Going flat with electric cars

Written by Peter Morgan on .




I read with interest your feature on Commander Heron-Watson's electric car.  The national press has been awash with almost hysterical copy on the terrors of petrochemical fuelled cars recently, so here's an engineer's more pragmatic viewpoint.  We all want improved air quality, but not at any cost.

The fundamental flaw of the purely electric vehicle (EV) is that it relies solely on batteries.  Many EVs use batteries that contain rare metals such as lithium, cobalt and nickel.  These are energy costly to extract, manufacture and are consequently expensive to the end user. They also have unstated disposal issues at the end of life.  A Lithium battery powers your mobile phone and given phone battery life gets shorter and shorter with every charge (a characteristic called hysteresis), an EV with the same batteries will suffer the same fate.  Given a small EV might struggle to cover 90 miles at present (so is suitable only for short commutes), after a few years that range will be significantly lower.  Battery anxiety is the elephant in the room that everybody in the EV business doesn't talk about and will ensure the depreciation of such cars is very severe.

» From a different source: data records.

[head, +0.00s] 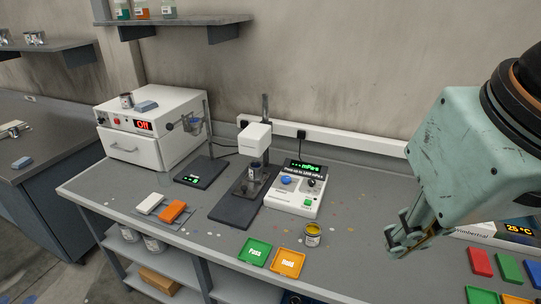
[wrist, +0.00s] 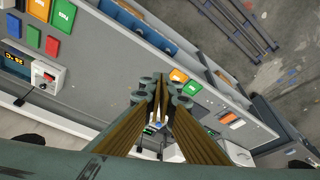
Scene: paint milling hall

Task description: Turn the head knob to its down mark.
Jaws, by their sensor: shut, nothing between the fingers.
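A white control box (head: 293,196) with a lit display (head: 306,168) stands on the bench in the head view. It carries a blue knob (head: 286,180) and a dark knob (head: 311,182); I cannot tell which is the head knob, nor read any marks. Left of it a white instrument head (head: 254,137) sits on a post above a dark base (head: 239,203), with a cup-like part (head: 255,170) below. My gripper (head: 394,244) is shut and empty, to the right of the box and apart from it. The wrist view shows its closed fingers (wrist: 159,86), which partly hide the bench.
A yellow-topped can (head: 312,234), a green Pass tray (head: 255,252) and an orange Hold tray (head: 288,262) stand near the front edge. A white oven (head: 150,130) showing Off is at the left. Coloured blocks (head: 481,262) lie at the right.

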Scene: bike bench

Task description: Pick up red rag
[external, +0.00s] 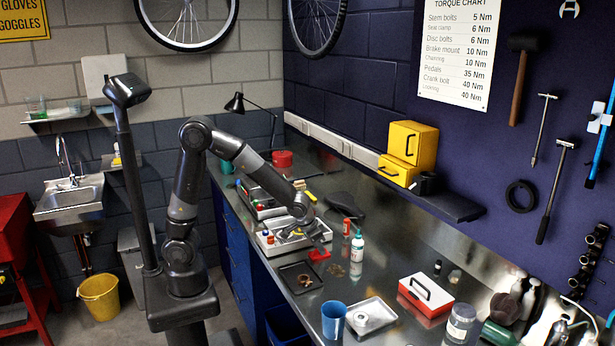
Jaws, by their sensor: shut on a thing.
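The red rag (319,255) is a small, bright red patch at the front part of the steel bench, just right of the grey parts tray (270,246). My gripper (319,245) reaches down over the bench from the left, with its fingertips at the rag. It is shut on the rag. The fingers are small in this view, and the rag's upper part is partly hidden by them. I cannot tell whether the rag still touches the bench.
A dark tray (301,277) lies just in front of the rag. A white-and-teal bottle (357,254) and a red-orange can (346,227) stand to the right. A blue cup (333,319), a metal tray (384,318) and a red-and-white box (426,294) are nearer the camera.

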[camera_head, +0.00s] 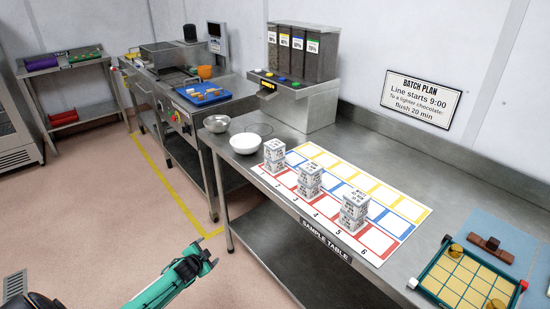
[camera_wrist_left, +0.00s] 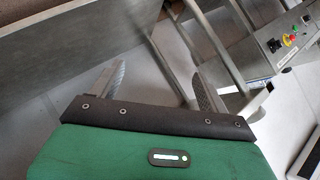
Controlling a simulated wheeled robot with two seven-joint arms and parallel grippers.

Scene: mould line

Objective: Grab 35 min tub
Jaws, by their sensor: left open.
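Three stacks of small white printed tubs stand on the numbered mat (camera_head: 405,211) on the sample table: a left stack (camera_head: 274,155), a middle stack (camera_head: 310,181) and a right stack (camera_head: 354,210). Their print is too small to tell which tub reads 35 min. My left gripper (camera_head: 203,257) is in front of the table, low and away from the stacks. In the left wrist view its two fingers (camera_wrist_left: 158,88) are apart with nothing between them. My right gripper does not show.
A white bowl (camera_head: 246,143) and a metal bowl (camera_head: 217,124) stand left of the mat. A dispenser (camera_head: 300,75) stands behind them. A green-framed tray (camera_head: 463,282) lies at the right. A batch plan sign (camera_head: 422,102) hangs on the wall. Floor left of the table is open.

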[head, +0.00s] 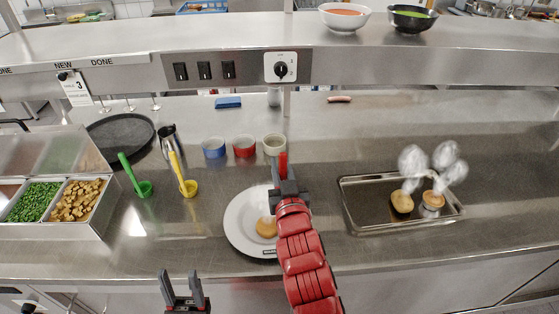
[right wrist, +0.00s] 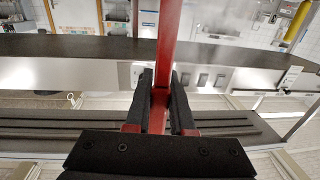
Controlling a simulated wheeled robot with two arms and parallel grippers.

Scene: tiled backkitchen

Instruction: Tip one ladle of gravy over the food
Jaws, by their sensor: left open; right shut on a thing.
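My right gripper (head: 283,182) is shut on a red handle (right wrist: 167,40), taken to be the ladle's; its bowl is not visible in either view. In the head view this gripper is over the right part of a white plate (head: 237,222). A round tan piece of food (head: 266,227) lies on the plate, partly beside my right arm, which hides the plate's right side. My left gripper (head: 186,282) is open and empty at the bottom edge, in front of the counter. I cannot tell which container holds gravy.
Blue (head: 214,148), red (head: 244,146) and cream (head: 273,145) pots stand behind the plate. A green ladle (head: 131,172) and a yellow ladle (head: 180,172) are left of it. A metal tray (head: 375,220) with two food pieces is right. A shelf (head: 420,62) overhangs the back.

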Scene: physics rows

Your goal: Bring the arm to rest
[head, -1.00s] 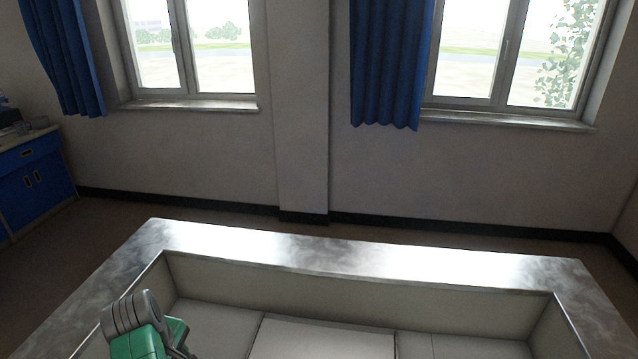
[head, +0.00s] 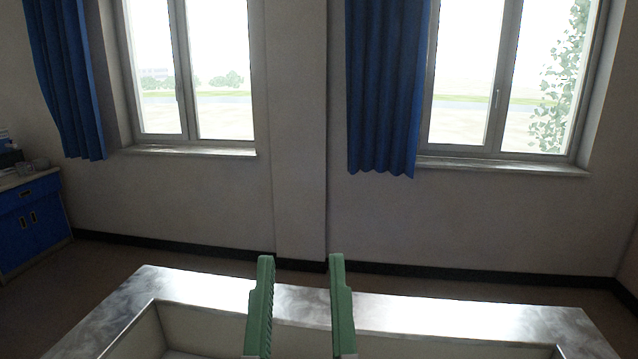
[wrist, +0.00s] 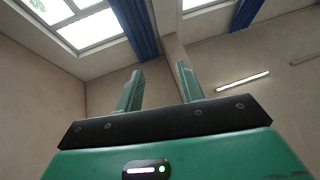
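My gripper (head: 301,268) shows in the head view at the lower middle, with two green fingers pointing up and a clear gap between them. It is open and nothing is between the fingers. In the wrist view the same two fingers (wrist: 157,84) stand apart and empty, tilted up toward the wall and ceiling. The rest of my arm is below the frame in the head view.
A metal-rimmed basin (head: 200,285) lies below and behind the fingers; its inside is mostly out of view. A blue cabinet (head: 32,222) stands far left. Blue curtains (head: 385,90) and windows line the far wall. The air around the gripper is clear.

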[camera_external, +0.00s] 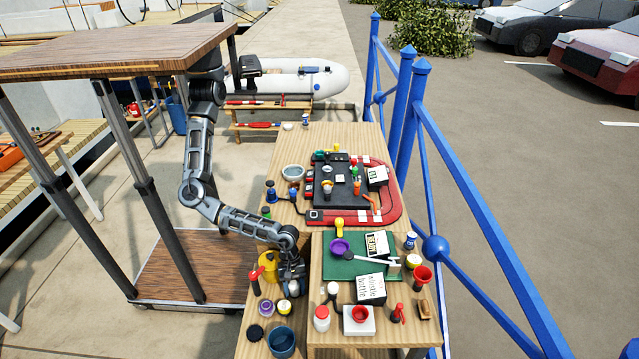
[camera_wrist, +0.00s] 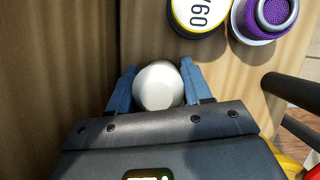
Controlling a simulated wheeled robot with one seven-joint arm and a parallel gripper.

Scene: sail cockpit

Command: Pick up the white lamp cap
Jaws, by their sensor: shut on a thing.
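The white lamp cap (camera_wrist: 158,86) is a small, smooth, rounded white piece in the wrist view. It sits between the two blue fingers of my gripper (camera_wrist: 160,84), which touch it on both sides. In the external view my gripper (camera_external: 292,284) points down at the left side of the near wooden table.
Close by stand a yellow-rimmed round container (camera_wrist: 198,14) and a purple-topped piece (camera_wrist: 266,16). A red-lidded white jar (camera_external: 321,318), a blue cup (camera_external: 281,341) and a yellow can (camera_external: 268,266) are near my gripper. A raised wooden edge (camera_wrist: 62,70) runs along the left.

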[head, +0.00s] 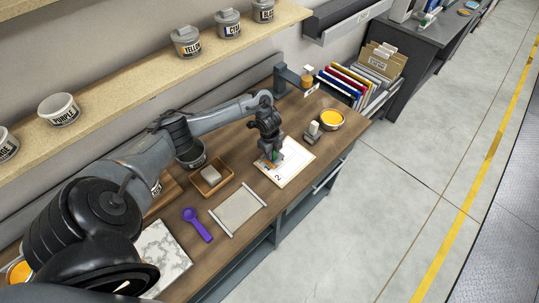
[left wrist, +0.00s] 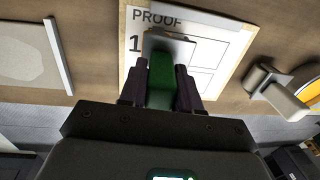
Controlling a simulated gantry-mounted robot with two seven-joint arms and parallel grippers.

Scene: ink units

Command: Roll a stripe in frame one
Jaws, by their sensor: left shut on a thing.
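My left gripper (head: 268,156) is shut on the green handle (left wrist: 160,82) of a tool with a pale metal bracket (left wrist: 172,42), which looks like an ink roller. The roller part is mostly hidden beneath the bracket. The tool is over the proof sheet (head: 296,166), near the printed number 1 in the left wrist view. The proof sheet (left wrist: 207,24) has the word PROOF and several outlined frames; no ink stripe shows on its visible part. I cannot tell whether the roller touches the paper. My right gripper is not in view.
A white-handled tool (head: 313,131) stands beside a dish of orange ink (head: 331,119) right of the sheet. A grey-topped plate (head: 238,209), purple scoop (head: 196,224) and wooden tray (head: 211,177) lie to the left. Paint tubs line the shelf (head: 130,79) above.

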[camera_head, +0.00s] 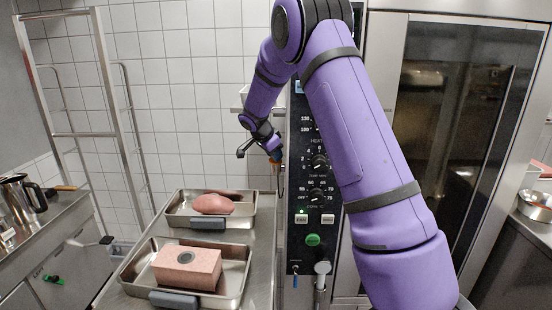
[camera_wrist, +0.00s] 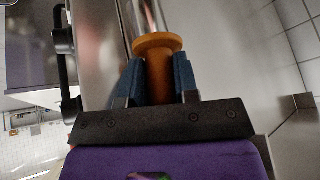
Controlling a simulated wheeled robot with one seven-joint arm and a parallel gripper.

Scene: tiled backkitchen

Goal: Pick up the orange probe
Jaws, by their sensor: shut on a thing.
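The orange probe (camera_wrist: 158,45) has a flared orange handle and a metal shaft that runs up out of the wrist view. My gripper (camera_wrist: 158,80) is shut on the orange handle, with a blue finger on each side of it. In the head view my gripper (camera_head: 277,155) is beside the left edge of the oven's control panel, above the trays. Only a small bit of orange shows below the fingers there. The far end of the probe is hard to make out.
The control panel (camera_head: 311,190) has several knobs and a green button. Below stand a tray with a pink block (camera_head: 188,266) and a tray with a reddish lump of food (camera_head: 213,204). A glass oven door (camera_head: 440,120) is at right, a metal rack (camera_head: 103,70) at left.

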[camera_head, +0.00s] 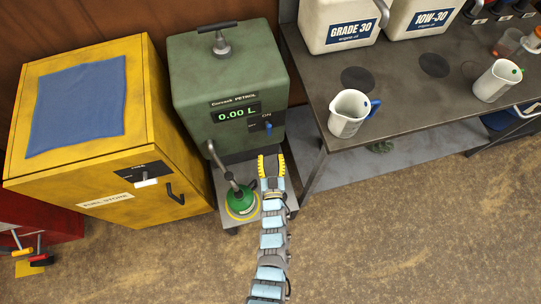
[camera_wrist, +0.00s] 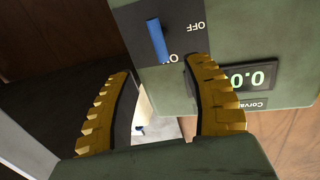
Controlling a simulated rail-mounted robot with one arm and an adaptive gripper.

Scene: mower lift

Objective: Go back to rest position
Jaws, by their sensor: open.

The other problem is charging the batteries.  Commander Heron-Watson mentions his solar panels. As a user of these for over 10 years, I can categorically say that they could not be relied upon to do a regular overnight charge. Ignoring the fickle weather, you would need battery packs and special transformers to make the output suitable for an EV.  It simply wouldn't be practical in an urban situation and the payback on such an investment wouldn't be worth it.  That rolls the issue right back to the question of the National Grid overloading at peak times.

EV proponents suggest fast charging might take as little as 30 minutes (if you win the fight to get your car on a compatible public charging point that is actually working).  That compares with perhaps 2-3 minutes to refuel a current small car with a range of perhaps 350 miles.  And nobody is yet talking about the very real issue of safety of the public chargers in wet weather.

Commander Heron-Watson and I do agree on the most important point however - that the future lays with the electrically driven hybrid car, as pioneered by his 'range extender' option.  Development is only in its earliest stages but crucially, this could be applied also to vans and trucks (unlike purely electric).  Watch out for the concept being taken forward by leading automotive engineers Prodrive in Banbury.  They are working in conjunction with Transport for London and Ford to develop a pilot fleet of Transit vans, using just such a powertrain.

Purely electric cars will remain a very expensive novelty. The general public - already sceptical after being misled over the diesel engine - isn't likely to embrace a technology that in its present form is so obviously unsuitable for their requirements.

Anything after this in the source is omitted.